# Task:
Where a line contains the string "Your", copy that line.

Start Data provided

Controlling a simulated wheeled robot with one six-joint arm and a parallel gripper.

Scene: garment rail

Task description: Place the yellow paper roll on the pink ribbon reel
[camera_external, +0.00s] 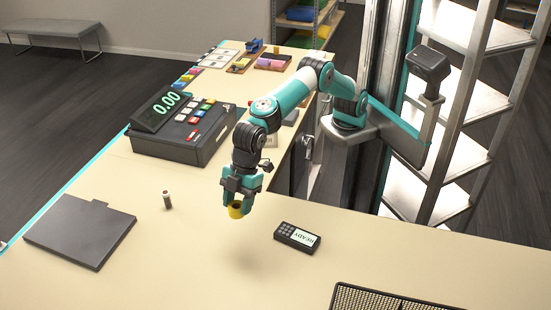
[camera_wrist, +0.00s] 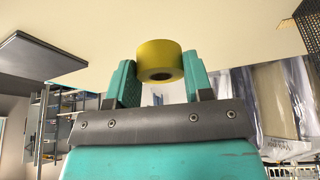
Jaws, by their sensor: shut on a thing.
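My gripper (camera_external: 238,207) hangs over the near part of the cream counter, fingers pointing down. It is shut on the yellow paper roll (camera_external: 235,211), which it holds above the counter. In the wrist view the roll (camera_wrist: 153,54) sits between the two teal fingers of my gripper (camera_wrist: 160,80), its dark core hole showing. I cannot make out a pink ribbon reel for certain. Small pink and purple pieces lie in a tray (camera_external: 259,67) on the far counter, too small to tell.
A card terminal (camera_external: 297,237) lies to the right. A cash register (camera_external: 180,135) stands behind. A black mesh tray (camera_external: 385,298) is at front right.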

End Data provided
Start Data provided

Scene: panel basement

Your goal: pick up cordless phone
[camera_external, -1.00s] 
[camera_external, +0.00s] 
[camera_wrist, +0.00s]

End Data provided
Start Data provided

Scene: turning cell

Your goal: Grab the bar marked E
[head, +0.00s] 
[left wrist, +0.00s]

End Data provided

# Solution to this exercise:
Your goal: pick up cordless phone
Your goal: Grab the bar marked E

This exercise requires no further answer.